Remember. The russian cavalry captain and count had set off with all the signs of haste. But instead of getting into the carriage and rushing off, he made himself comfortable in the servants' quarters. That's when a distraught landlord stumbles upon him. 

Informed of this oddity and at the same time embarrassed, the landlord places his guest in the servants' compartment. There Juiletta's father asked the vehement admirer of his daughter whether he should give him a room.

A person taken by surprise finds himself faced with a fait accompli. That's the theatrical idea.

"The confused Colonel" - Juliettas father is a failed commander; his guest demoted him from warlord to bourgeois henpecked husband - calls people from the sphere of servants to tell them that they pick up the Count's luggage and then lead the guest into the "chambers intended for foreign visitors".  

The autonomous guest immediately gets rid of his travel clothes. He puts on his dress uniform and rushes off to the governor's office, where he spends the rest of the day. His behavior causes Julietta's family "unrest". Julietta's brother, the forester, describes himself as a witness to a coup. According to his observations, the count's social maneuvers were premeditated, just like a plan that has been put into action. The landlord is so annoyed by the matter that he forbids his relatives from getting involved any further. 

"At last, towards night, the Count (appears)."

The troubled family encircles him and assails him "with united strength". He is supposed to distance himself from his intentions and give the supposedly irrevocable the character of a flexible matter. Despite all this magic, a representational dimension is missing.
How does the Count look at his beloved?

Did Julietta choose a dress for the evening that reminds her of happy days? Does she perhaps wear widow's black year in, year out so as not to give anyone the right to doubt her respectability? 

Kleist says nothing about this.

The count rants about war and hunting. He embellishes his near-death experience. He tells of the delirium of a man who was almost fatally wounded; who finally rose miraculously from the dead to the heaven of the living. He memorizes details of a great show: the "heat of the wound fever" conjured up for him. He saw himself transported back to his childhood. He played with a swan on his father's estate.

Is Kleist alluding to the Leda-and-the-swan motif again at this point? The Russian cavalry captain as an encroaching Zeus?

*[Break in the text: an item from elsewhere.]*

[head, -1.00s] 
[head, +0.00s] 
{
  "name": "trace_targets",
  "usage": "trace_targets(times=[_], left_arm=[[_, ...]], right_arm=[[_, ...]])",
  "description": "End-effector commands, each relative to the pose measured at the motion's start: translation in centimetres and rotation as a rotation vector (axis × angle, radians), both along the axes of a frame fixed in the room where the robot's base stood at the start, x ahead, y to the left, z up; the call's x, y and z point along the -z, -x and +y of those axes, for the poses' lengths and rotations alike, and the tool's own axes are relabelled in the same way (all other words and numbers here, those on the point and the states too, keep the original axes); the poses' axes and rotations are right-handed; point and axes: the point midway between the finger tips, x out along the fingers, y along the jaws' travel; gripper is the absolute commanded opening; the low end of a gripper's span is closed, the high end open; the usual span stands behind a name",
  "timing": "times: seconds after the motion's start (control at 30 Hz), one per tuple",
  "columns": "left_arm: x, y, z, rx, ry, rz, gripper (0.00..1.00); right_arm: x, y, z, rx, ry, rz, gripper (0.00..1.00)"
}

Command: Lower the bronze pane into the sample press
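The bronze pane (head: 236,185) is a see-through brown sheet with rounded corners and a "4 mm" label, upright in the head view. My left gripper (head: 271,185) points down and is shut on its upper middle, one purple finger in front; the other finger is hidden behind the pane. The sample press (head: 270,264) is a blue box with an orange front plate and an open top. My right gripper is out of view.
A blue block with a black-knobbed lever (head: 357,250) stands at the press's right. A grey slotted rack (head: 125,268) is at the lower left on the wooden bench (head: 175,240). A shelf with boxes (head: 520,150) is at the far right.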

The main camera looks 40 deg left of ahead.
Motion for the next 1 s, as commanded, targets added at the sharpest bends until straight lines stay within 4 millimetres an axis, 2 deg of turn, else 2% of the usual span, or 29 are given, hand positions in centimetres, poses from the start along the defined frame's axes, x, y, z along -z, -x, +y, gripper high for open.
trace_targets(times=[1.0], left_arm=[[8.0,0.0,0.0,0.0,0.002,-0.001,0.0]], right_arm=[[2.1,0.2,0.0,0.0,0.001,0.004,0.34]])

Finally, the guest goes to sleep. The mistress immediately reveals her position by emphasizing the advantages of the suitor in a pandering manner. She praises a "young man (with) ... extraordinary qualities". Her daughter is forced into embarrassment by the eulogy. How would you decide if all your inquiries confirmed the favorable impression? In this case, the marquise promises to marry the count without resistance.